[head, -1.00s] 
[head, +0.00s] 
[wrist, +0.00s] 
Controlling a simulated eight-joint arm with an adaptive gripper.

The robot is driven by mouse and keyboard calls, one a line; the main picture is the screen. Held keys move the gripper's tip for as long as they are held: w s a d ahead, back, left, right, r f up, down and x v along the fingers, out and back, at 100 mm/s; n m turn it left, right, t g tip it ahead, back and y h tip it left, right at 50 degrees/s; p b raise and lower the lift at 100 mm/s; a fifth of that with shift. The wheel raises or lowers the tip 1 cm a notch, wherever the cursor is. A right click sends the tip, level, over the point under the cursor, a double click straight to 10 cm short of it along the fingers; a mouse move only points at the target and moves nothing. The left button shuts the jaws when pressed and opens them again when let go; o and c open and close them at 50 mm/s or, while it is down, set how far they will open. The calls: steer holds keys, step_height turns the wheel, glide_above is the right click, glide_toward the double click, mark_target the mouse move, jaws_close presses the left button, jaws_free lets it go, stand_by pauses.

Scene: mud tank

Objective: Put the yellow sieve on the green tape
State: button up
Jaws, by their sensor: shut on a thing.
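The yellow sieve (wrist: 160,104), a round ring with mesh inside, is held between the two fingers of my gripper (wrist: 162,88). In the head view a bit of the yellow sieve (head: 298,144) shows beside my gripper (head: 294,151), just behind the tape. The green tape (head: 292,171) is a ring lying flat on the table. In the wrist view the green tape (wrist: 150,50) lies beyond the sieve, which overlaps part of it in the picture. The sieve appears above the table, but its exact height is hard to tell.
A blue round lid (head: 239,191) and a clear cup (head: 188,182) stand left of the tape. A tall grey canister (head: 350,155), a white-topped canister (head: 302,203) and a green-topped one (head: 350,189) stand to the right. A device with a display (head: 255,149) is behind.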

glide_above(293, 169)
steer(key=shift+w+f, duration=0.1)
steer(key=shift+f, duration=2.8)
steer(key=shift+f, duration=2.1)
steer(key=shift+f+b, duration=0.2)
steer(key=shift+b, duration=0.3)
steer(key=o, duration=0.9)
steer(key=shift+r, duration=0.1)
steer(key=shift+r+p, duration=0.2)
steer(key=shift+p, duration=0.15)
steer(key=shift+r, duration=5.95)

· · ·

**TASK REQUIREMENTS:** Repeat, word for word, only the lines from the line holding "[head, +0.00s]" through the line holding "Controlling a simulated", with both of those lines included.

**ANSWER FOR THE TASK:**
[head, +0.00s] 
[wrist, +0.00s] 
Controlling a simulated eight-joint arm with an adaptive gripper.

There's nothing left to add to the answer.